Speaking of language, since most shopkeepers don't speak English they very often ask a customer to help or find a colleague to help me. I had my hair cut once when my daughter was visiting and since she is the style expert she had to tell the stylist what we wanted. The shop found a customer, daughter told her, customer told the stylist what I wanted. Everybody happy! Usually we all hug after this type of interaction.

Emily said...

We too have had no problems on the few occassions when we needed to return something to a store! (Like you, we also had kept our receipt.)

AcesHigh said...

some of the histories are ludicrous. (i hope this is the correct word)

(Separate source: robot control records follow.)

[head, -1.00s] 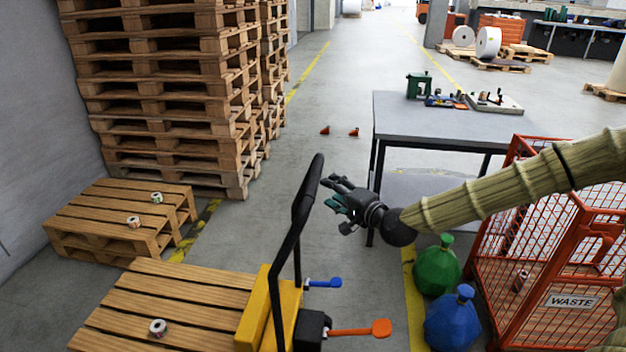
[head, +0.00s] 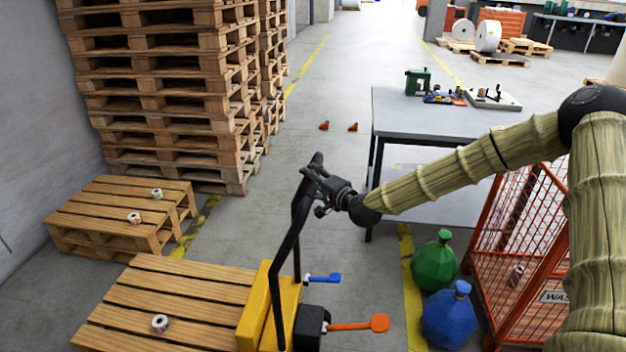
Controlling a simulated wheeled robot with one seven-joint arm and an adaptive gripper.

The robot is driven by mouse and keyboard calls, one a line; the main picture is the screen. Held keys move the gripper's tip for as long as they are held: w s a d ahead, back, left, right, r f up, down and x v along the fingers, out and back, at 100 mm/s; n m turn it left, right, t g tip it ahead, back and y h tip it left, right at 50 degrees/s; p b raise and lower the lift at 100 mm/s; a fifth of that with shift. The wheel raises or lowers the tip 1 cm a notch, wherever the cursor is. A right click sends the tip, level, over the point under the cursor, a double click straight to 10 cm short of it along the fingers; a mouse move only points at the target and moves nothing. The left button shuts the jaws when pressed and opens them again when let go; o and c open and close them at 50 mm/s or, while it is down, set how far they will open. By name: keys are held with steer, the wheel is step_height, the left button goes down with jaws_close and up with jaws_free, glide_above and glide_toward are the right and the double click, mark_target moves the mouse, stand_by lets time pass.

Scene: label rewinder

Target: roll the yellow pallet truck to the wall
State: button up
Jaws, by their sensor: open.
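The yellow pallet truck (head: 257,308) stands at the lower middle of the head view, with a wooden pallet (head: 190,280) on it. Its black handle (head: 287,247) rises from the yellow body and tilts toward the upper right. My gripper (head: 312,177) is at the top of this handle, its open fingers overlapping the bar from the right. Whether the fingers go around the bar or only touch it, I cannot tell. The grey wall (head: 35,110) runs along the left side.
A low pallet (head: 120,205) with label rolls lies by the wall, below a tall pallet stack (head: 165,80). Two orange wedges (head: 353,127) lie on the floor.

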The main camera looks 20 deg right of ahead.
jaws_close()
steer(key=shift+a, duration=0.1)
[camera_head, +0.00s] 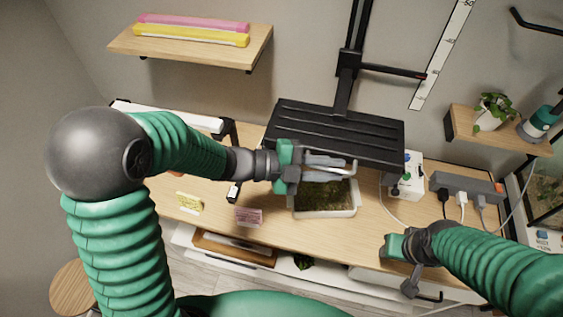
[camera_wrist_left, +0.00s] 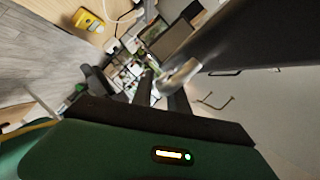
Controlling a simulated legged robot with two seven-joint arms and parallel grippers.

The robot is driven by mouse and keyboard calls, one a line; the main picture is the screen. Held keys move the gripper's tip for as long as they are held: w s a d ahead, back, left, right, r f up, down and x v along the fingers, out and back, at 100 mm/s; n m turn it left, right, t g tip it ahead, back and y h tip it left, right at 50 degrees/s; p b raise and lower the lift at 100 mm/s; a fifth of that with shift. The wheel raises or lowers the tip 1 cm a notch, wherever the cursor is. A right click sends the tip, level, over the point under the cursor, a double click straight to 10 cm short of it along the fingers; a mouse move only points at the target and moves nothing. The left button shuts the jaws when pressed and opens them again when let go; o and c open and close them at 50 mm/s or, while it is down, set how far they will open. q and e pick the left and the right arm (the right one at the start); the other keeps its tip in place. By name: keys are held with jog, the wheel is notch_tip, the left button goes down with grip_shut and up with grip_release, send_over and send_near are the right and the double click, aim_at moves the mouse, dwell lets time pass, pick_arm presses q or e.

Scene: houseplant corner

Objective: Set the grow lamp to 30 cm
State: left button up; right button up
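The grow lamp (camera_head: 335,133) is a black ribbed panel hung on a dark upright post (camera_head: 354,40). A black pointer arm (camera_head: 395,71) reaches from its slider to the white wall scale (camera_head: 442,52); the marking there is too small to read. A pale curved handle (camera_head: 350,164) is at the panel's front edge. My left gripper (camera_head: 325,168) is at this handle, its fingers apart on either side. The handle also shows near the fingertips in the left wrist view (camera_wrist_left: 182,74); firm contact cannot be told. My right gripper (camera_head: 400,247) is low over the table's front right, fingers unclear.
A white-rimmed planted tray (camera_head: 325,213) sits below the lamp. A power strip (camera_head: 466,185) with plugs and cables lies at right. Wall shelves (camera_head: 190,50) hang at upper left and right (camera_head: 490,133).

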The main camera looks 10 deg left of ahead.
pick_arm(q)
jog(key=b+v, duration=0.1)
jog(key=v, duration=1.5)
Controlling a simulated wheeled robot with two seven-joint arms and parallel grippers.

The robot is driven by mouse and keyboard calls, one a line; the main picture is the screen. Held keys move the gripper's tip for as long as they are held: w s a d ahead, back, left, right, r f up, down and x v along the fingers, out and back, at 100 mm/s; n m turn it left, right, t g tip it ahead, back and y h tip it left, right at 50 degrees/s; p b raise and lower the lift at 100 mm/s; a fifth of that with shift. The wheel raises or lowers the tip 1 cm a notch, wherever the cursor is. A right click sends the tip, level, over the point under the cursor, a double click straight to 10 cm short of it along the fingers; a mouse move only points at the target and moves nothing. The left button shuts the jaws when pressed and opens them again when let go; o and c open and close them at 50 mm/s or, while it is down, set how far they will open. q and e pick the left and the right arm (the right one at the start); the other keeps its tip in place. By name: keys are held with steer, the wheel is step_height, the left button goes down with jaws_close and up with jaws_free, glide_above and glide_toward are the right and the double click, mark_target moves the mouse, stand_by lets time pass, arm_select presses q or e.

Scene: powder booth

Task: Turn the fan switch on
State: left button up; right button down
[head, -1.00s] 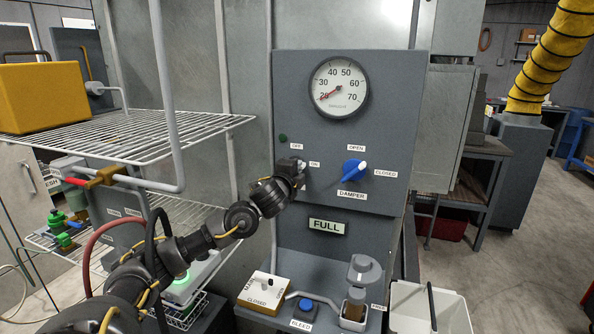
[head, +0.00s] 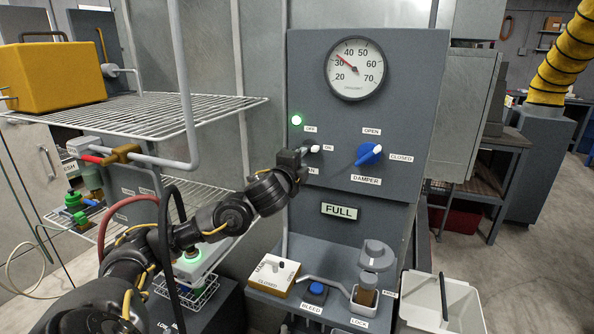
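The fan switch (head: 314,148) is on the grey control panel (head: 410,100), its pale-tipped lever pointing right at the ON label (head: 328,148). The OFF label (head: 310,128) is above it. The lamp (head: 297,120) above and left of the switch glows green. The gauge (head: 355,68) needle stands a little above 30. My left gripper (head: 291,157) is just left of and below the switch, close to the panel. It partly covers the label under the switch. Its fingers are dark and small, so their opening and any contact with the switch cannot be told. My right gripper is out of view.
A blue damper knob (head: 369,154) is right of the switch. A wire rack (head: 220,108) with a yellow box (head: 52,75) stands left, near my arm. A white bin (head: 425,300) is lower right.

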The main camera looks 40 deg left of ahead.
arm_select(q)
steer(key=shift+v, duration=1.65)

Maybe the problem is Minas Gerais. Mineiros are known to be too complacent.

I would flip out if the turkey and chicken stories happened to me.

As for the chicken on the supermarket store... many supermarkets hire, for social reasons, people from APAE and other institutions for people with mental deficiencies. Like people with Down Syndrome. Maybe the cashier was one of them? What I didnt knew was that they hired MANAGERS with mental deficiencies.

Anonymous said...

That could happen anywhere in Brazil, it´s not a matter of being complacent or not, the problem is having abundant, uneducated and ignorant cheap labor working in those positions, what happens even in allegedly "first-worldish" parts of the country. The "turkey" situation wouldn´t happen if those workers had a brain.

Anonymous said...

I am here in Belo Horizonte for 3 weeks (Business trips). It's been a mixed experience so far-Language problems, good scenery, aggressive drivers that seem to speed up as I am about to cross the street etc. But overall been good. Really enjoyed reading your blog and maybe you can post something like a must do and where to go list of things in Belo. That would help a lot of people.

cherie said...

Any time I've traveled outside the U.S., I've loved the differences, the exoticisms, but in the end, I've always been glad to get back to the way things work here.

Corinne said...

I just got back from the US and I can SO relate to the "it just works" comment. I LOVED driving in the US, and the Macy´s saleswoman spent about 30 minutes on me at the lingerie department trying to decifer the correct bra size for my mom (based on pictures, some wrong measuring and my guesstamates). I was so impressed!! But then, I have seen so many people in Brazil go over and beyond (carrying my wheelchair bound mother over 100 meters down stairs to a boat landing and then back up again) and actually had a US American Airlines service person say "are you done?" in a surly tone, when I tried to explain my customer service problem. It is hard to generalize. That said, I would not trade my yearly trips back stateside for anything!! I love touching base again, eating all the food I miss, and just generally being in a country when I know how it works (whether it always does or not).

Ray Adkins said...


I hear your pain, but it does sounds like it is a Minas thing to be so complacent, in Sao Paulo people would have strangled the manager and the cashier over the turkey fiasco.